II. OTHER ALLEGED VIOLATIONS OF THE CONVENTION
- Lastly,
relying on Articles 3, 5, 6 and 14 of the Convention, the applicant
complained about the conditions and contested the lawfulness of his
pre-trial detention and the outcome of the civil proceedings. He
further argued that he had been discriminated against by the domestic
authorities.
- However,
having regard to all the material in its possession, the Court finds
that it does not disclose any appearance of a violation of the rights
and freedoms set out in the Convention or its Protocols. It follows
that this part of the application must be rejected as being
manifestly ill-founded, pursuant to Article 35 §§ 3 and 4
of the Convention.
III. APPLICATION OF ARTICLE 41 OF THE CONVENTION
- Article 41 of the Convention provides:
“If the Court finds that there has been a
violation of the Convention or the Protocols thereto, and if the
internal law of the High Contracting Party concerned allows only
partial reparation to be made, the Court shall, if necessary, afford
just satisfaction to the injured party.”
A. Damage
- The
applicant claimed 4,000 euros (EUR) in respect of non-pecuniary
damage.
- The
Government submitted that there had been no violation of the
applicant's rights as set out in the Convention. In any event, they
considered the applicant's claims excessive and suggested that the
acknowledgment of a violation would constitute adequate just
satisfaction.
- The
Court considers that the applicant must have suffered frustration and
a feeling of injustice as a consequence of the court's refusal to
order his attendance at the hearing concerning his claims. It
considers that the non-pecuniary damage suffered by the applicant
cannot be adequately compensated by the finding of a violation alone.
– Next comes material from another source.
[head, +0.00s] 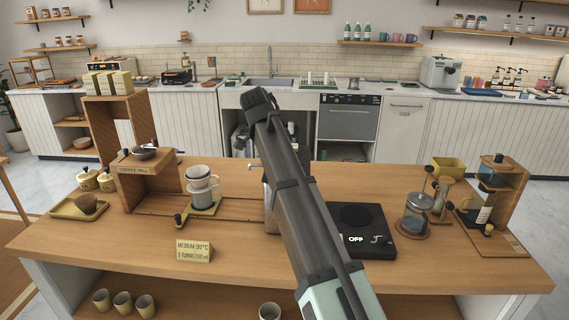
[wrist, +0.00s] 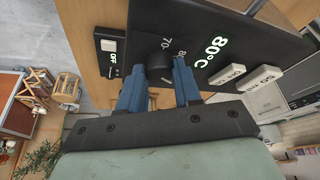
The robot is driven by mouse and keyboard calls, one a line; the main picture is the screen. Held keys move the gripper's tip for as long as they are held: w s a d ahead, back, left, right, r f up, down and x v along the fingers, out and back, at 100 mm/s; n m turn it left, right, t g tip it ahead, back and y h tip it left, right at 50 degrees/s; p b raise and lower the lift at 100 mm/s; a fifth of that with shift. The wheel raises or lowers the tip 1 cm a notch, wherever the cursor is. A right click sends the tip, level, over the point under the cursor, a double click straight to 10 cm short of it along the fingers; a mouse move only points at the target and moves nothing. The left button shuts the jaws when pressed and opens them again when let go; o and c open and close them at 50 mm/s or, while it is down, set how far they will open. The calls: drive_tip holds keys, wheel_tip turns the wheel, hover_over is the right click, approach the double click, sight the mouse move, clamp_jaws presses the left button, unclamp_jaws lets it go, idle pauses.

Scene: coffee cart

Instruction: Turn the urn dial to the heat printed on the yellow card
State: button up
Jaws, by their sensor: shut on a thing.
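In the wrist view my gripper (wrist: 159,72) has its blue fingers closed on either side of the black urn dial (wrist: 158,64). The dial sits on a black panel (wrist: 205,85) with the numbers 70 and 80 beside it. The lit display (wrist: 210,50) reads 80°C. The yellow card (head: 194,250) stands at the front of the wooden counter in the head view; its print reads medium, 90°C, with a line of turns per 150 ml. In the head view I cannot make out the dial or my fingers; my arm crosses the middle.
Two pale buttons (wrist: 230,75) lie right of the dial.

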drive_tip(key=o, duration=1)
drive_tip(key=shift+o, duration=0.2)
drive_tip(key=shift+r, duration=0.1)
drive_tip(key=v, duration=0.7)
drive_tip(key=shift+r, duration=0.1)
Accordingly, making its assessment on an equitable basis, it awards
the applicant EUR 2,000, plus any tax that may be chargeable on
that amount.
B. Costs and expenses
- The
applicant did not submit a claim for costs and expenses. Accordingly,
the Court considers that there is no call to award him any sum on
that account.
C. Default interest
- The
Court considers it appropriate that the default interest should be
based on the marginal lending rate of the European Central Bank, to
which should be added three percentage points.
FOR THESE REASONS, THE COURT UNANIMOUSLY
- Declares the complaint concerning the domestic
authorities' failure to ensure the applicant's participation in the
civil proceedings admissible and the remainder of the application
inadmissible;
- Holds that there has been a violation of
Article 6 § 1 of the Convention;
- Holds
(a) that
the respondent State is to pay the applicant, within three months
from the date on which the judgment becomes final in accordance with
Article 44 § 2 of the Convention, EUR 2,000 (two
thousand euros) in respect of non-pecuniary damage, to be converted
into Russian roubles at the rate applicable at the date of
settlement, plus any tax that may be chargeable;
(b) that
from the expiry of the above-mentioned three months until settlement
simple interest shall be payable on the above amount at a rate equal
to the marginal lending rate of the European Central Bank during the
default period plus three percentage points;
- Dismisses the remainder of the applicant's claim
for just satisfaction.
Done in English, and notified in writing on 15 October 2009,
pursuant to Rule 77 §§ 2 and 3 of the Rules of Court.